To be done
Work out the number of lines containing "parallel". Give that number alone.

Rows about robot tasks
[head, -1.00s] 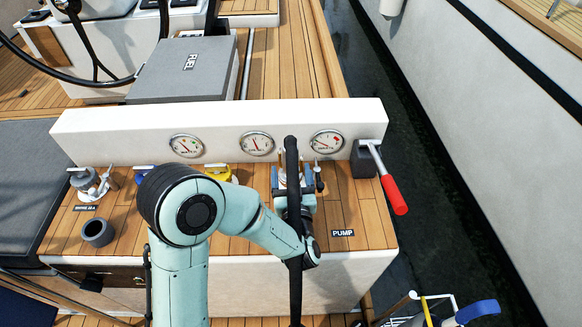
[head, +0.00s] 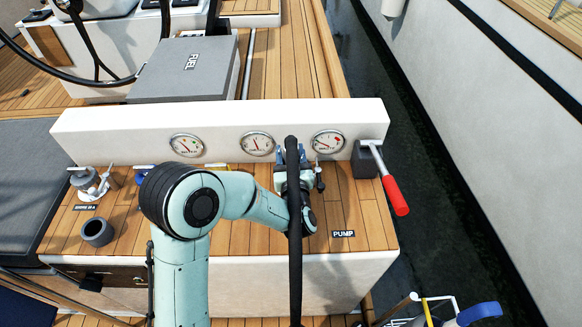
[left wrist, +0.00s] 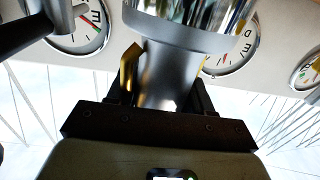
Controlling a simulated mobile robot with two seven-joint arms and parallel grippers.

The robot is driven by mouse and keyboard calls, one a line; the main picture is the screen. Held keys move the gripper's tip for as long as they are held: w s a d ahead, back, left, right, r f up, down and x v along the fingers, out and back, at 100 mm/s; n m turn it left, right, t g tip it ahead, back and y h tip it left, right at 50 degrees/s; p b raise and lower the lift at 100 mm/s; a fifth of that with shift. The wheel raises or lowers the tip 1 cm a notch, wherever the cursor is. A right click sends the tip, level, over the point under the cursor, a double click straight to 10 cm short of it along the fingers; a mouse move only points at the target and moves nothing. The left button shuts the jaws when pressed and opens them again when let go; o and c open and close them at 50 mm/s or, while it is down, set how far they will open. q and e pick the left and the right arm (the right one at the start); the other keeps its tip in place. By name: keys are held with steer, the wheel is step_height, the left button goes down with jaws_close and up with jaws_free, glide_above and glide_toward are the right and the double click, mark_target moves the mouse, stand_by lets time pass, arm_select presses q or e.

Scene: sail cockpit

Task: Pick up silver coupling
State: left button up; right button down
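The silver coupling (left wrist: 172,75) fills the middle of the left wrist view, with a shiny wide collar and a narrower matte neck. My left gripper (left wrist: 165,92) has one dark finger on each side of the neck; it looks open, with slight gaps beside the neck. In the head view my left gripper (head: 293,157) is at the pump fitting, in front of the gauge panel. The coupling is mostly hidden there by the gripper and a black hose (head: 294,245).
A white panel with gauges (head: 256,143) stands just behind the gripper. A red-handled lever (head: 394,193) is to the right and a small dark lever (head: 319,180) stands close beside the gripper. A grey cup (head: 97,232) and a shore-side fitting (head: 92,182) are at left.

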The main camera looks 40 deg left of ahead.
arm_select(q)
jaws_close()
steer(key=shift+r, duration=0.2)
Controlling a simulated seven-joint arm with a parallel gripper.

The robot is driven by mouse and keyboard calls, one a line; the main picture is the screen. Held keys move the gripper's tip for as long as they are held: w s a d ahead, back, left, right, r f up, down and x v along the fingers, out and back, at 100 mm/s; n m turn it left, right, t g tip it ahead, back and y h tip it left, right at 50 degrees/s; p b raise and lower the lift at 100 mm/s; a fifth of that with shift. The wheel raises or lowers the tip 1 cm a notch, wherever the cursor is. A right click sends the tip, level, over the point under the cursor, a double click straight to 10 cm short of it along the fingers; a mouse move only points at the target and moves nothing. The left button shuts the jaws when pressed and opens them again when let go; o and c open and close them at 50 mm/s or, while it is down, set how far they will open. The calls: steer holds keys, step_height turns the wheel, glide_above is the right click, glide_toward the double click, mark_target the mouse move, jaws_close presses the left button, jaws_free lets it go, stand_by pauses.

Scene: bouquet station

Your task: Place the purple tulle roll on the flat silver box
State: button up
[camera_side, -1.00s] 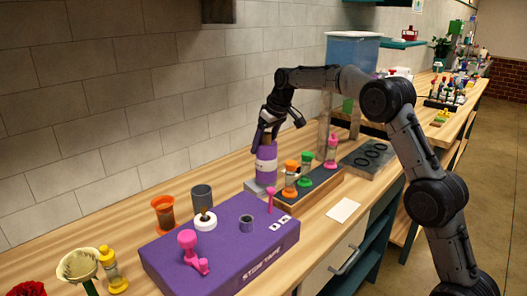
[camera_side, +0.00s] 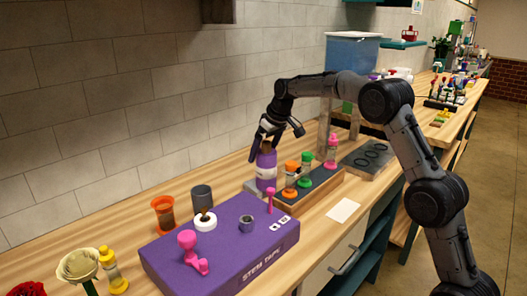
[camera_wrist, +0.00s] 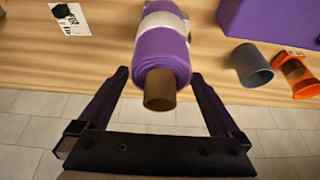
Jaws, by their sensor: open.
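The purple tulle roll (camera_side: 266,160) has a pale band and a brown core and stands upright in the side view. It also shows in the wrist view (camera_wrist: 162,52), core end towards the camera. A flat silver box (camera_side: 251,186) shows as a small grey edge at the roll's foot. The roll seems to stand on it, but the contact is largely hidden. My gripper (camera_wrist: 160,75) is open, its fingers on either side of the roll with gaps to both. In the side view my gripper (camera_side: 276,132) is at the roll's top.
A dark tray (camera_side: 318,187) with orange, green and pink-topped bottles stands close right of the roll. A purple stem tape box (camera_side: 215,240) lies in front, with a grey cup (camera_side: 202,196) and orange container (camera_side: 163,214) behind it. A white card (camera_side: 343,210) lies near the table's edge.

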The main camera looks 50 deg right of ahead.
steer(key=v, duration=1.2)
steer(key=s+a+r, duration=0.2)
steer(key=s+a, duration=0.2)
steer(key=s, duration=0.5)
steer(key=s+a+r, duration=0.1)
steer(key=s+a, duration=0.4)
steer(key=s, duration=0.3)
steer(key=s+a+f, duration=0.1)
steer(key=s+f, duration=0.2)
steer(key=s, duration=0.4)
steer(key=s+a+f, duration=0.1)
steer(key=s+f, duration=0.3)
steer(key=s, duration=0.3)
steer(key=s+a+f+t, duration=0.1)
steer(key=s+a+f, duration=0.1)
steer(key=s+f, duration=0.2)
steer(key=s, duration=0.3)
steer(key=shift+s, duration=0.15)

Exercise response
2